One of the reasons all of the fuss over chemical applications to disburse the spill have been made is that it sinks the oil onto the fragile offshore reefs like the Pinnacles where much of the life cycle of the Gulf Coast sea life centers. This site is destroyed already. The fishermen are getting unbelievably angry over this careless damage.
People reading about this spill are starting to learn a whole lot about the Gulf of Mexico. The Gulf of Mexico is the origin of the Gulf Stream which is the largest ocean current on earth. It is at the apex of the global circulation. Now they are going to learn a bit more than just about the Eddy and the Loop Current.
Typically the Gulf Stream makes the Florida Strait at about 6 to 12 knots going east bound. The loop current is a large feeder of the Gulf Stream. On shore of the north coast of Florida (The Emerald Coast) and the coast of Alabama is a loop current that feeds the Loop Current. This lesser loop causes the shape of the coastal islands from the Apalachicola River (east of Panama City) to Dauphin Island in Alabama. By Mississippis Horn and Ship Islands it is largely turning south. This loop current is typically on shore seen as water moving west about 2 to 4 knots almost continuously.
During Hurricane Season, this loop reverses, going east bound. In fact you can tell that Hurricanes are coming soon to the area by this reversal about 30 days ahead of the storms. This reversal notably causes deviations of the Loop Current. This reversal is fairly seasonal. The strength of the reversal tends to indicate the Hurricane strength and location. I have seen this several times myself. Deviations of the Loop Current have been noted in the past week or so. The winds change as well, bringing air on shore consistently when this happens.

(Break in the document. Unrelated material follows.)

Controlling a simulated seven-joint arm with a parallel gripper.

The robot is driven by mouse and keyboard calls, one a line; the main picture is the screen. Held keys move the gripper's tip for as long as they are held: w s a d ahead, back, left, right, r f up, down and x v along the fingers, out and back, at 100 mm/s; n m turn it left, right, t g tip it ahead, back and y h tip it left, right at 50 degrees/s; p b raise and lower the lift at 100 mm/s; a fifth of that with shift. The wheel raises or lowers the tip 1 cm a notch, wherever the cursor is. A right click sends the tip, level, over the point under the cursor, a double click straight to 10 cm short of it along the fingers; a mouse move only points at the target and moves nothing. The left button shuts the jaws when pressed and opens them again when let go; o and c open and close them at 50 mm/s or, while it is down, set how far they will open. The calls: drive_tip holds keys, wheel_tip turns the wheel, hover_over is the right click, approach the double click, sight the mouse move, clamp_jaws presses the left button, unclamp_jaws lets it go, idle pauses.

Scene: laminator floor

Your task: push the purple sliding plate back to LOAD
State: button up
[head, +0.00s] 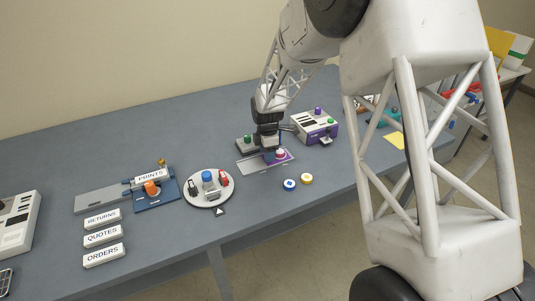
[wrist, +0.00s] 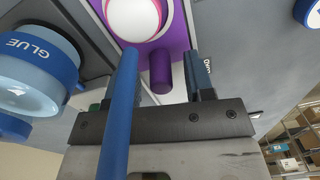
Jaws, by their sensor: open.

If this happens it will cause the spill oil to start soiling the coast of Louisiana more and more to the north and east and along the Chandelier Islands. Then it will appear in the Mississippi Sound and spread east bound along the coast of Alabama and into North Florida. Because this has happened pretty consistently for the last 5,000 years we can expect it will happen. If it happens the oil will spread to the east along the US Gulf of Mexico coast. That vast puddle of oil in the Gulf of Mexico is going to hit Alabama and Mississippi pretty hard. It is just a matter of time now. This is why BP just hired 500 workers to handle spill cleanup in Alabama.
Some minor other issues. It is claimed by BP and others that the well only has about 19,000 to 20,000 psi pressure. This may be accurate. To clarify the scale of this is hard for most people to understand. Maybe it will become clear if you understand that the 45 cal ACP ammunition generates about the same pressure when fired. Unless you just like standing in the way of ammunition that is larger than battle ship shells driven by pressures equal to pistol ammunition I suggest you assume that the pressure is simply beyond belief. This is why solving the problem is really hard.
Many people have discussed the issue of simply closing the top of the well. This is the famous Junk Shot and many other solutions. It all sounds nice. Imagine 3 miles of oil coming at you at high velocity (Several miles per hour) and under this pressure. You slap the valve closed after the mud is out of the well and the ram force may well slam the well casing, BOP and all several miles into the sky. It has happened in the oil industry before. In Libya in the 1950s it was actually photographed that at least a mile of well pipe and equipment on top was blown into the sky all at one time. At these pressures a well without mud is out of control. At the velocities of the oil coming up this well, there is a fair question if the mud can be successfully reinserted. It might just get blown back out of the well. I have a firm respect that the Oilmen working this have a hard job.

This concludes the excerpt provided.